Each firm has their own quality assurance and checking procedures, however Seller reviews the
final work products in detail to check with conformance with this Agreement and provides
comments as a second round of quality assurance. When Seller‟s comments have been
incorporated, the design of each area is considered final, that design is then submitted to an
independent engineer for review and comment. This ensures that another entity, in addition to
Seller has done a comprehensive review of all project areas and details to ensure conformance
with this Agreement.
In parallel with final design and checking activities, final geotechnical studies will be conducted
at the site, and a final [_________] resource assessment will be performed with the issued-for-
construction project layout. If existing subsurface conditions are different from what is
expected, the foundation locations could be slightly modified or the foundation design on a
specific turbine could be modified. Any changes of this nature would be documented in as-built
design drawings and approved in advance by Seller.
Quality Assurance at the Construction Site
Seller will hire a third party general contractor to construct the project. This contractor will be
required to have its own quality assurance program in place using its own staff, as well as third
party inspectors. The two primary areas of focus at the site are assuring conformance of
construction to design drawings, and conformance of materials to specifications. The general
contractor will be required to provide third party inspectors and testing for materials including
concrete slump testing; rebar and concrete placement; cable trenching, soil compaction testing,
etc. The general contractor will also be required to maintain a set of red-line drawings during the
course of construction to document any changes to the design documents. Proposed project
changes would be reviewed and approved in the field by the Seller construction management
team prior to implementation.
Quality assurance of turbine erection is achieved through a combination of procedures and
processes. The general contractor will provide rigorous inspection of its installation crew. The
turbine supplier will have technical advisors on site to inspect and sign off on turbine
components received, oversee and monitor turbine erection, and approve mechanical completion.

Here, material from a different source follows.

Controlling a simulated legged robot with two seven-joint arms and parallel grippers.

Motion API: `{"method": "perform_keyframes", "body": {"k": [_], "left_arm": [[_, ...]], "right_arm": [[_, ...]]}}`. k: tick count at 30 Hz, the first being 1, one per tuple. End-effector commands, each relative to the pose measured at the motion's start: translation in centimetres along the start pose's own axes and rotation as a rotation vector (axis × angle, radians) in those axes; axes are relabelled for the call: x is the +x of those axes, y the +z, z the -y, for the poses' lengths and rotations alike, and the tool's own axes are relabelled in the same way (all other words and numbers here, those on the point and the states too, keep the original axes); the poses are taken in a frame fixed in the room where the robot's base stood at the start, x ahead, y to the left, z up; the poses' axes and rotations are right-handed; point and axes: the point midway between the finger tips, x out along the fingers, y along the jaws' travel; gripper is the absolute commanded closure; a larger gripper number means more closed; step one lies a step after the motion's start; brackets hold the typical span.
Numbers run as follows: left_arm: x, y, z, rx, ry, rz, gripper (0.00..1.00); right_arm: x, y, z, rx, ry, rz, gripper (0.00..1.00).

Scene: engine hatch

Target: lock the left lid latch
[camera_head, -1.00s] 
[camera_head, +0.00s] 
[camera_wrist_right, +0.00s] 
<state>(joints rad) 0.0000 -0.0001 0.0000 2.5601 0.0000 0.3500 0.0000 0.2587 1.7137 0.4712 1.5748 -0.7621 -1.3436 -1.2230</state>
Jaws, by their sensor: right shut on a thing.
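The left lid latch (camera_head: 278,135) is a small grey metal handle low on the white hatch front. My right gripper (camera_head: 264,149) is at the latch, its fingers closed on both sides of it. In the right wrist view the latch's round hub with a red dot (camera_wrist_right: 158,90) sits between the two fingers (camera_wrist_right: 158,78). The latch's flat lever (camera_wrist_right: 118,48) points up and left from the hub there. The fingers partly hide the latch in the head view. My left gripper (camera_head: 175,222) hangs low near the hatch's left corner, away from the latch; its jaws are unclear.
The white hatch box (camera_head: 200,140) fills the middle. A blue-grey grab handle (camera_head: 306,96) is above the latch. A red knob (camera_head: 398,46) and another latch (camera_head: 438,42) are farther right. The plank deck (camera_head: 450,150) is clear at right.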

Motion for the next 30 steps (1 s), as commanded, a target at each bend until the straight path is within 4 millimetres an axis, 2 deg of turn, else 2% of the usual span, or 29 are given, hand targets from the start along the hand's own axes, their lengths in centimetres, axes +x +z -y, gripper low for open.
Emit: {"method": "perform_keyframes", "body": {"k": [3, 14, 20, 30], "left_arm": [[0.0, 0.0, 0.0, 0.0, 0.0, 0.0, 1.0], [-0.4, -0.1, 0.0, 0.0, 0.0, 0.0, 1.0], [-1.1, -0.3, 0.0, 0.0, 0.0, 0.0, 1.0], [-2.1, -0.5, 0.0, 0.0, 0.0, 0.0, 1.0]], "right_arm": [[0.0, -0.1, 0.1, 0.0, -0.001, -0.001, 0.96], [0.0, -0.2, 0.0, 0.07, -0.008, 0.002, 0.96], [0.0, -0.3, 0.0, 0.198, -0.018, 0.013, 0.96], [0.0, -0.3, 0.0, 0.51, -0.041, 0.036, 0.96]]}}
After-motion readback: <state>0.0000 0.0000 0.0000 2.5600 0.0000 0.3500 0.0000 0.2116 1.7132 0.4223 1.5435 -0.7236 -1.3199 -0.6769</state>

In addition, Seller will have its own construction management team on site consisting of a
construction manager and quality inspectors who will observe performance of all areas of the
work and ensure compliance with design documents. A team consisting of the turbine supplier,
Seller, and the general contractor will walk down each turbine at mechanical completion to
develop a comprehensive punchlist of any un-finished or incorrect work. This punchlist is
maintained by the contractor, and is signed off by Seller upon completion of the punchlist items.
Lastly, the independent engineer performs periodic audits during construction to oversee critical
items, spot checks individual turbines, confirms construction progress, reports on any perceived
issues, and provides independent reporting and assessments to the project stakeholders.
Following completion of the project, the general contractor will be required to provide as-built
all design drawings and records of all materials testing conducted at the site. This documentation
will be maintained at the project site during operations of the Facility.
Quality Assurance During Commercial Operations
[To Be Supplied by Seller]
([BUYER] Comment: Appendix J is reserved for proposals that provide a Buyer‟s Project Purchase Option and
shall be supplemented accordingly by [BUYER] at a later date.)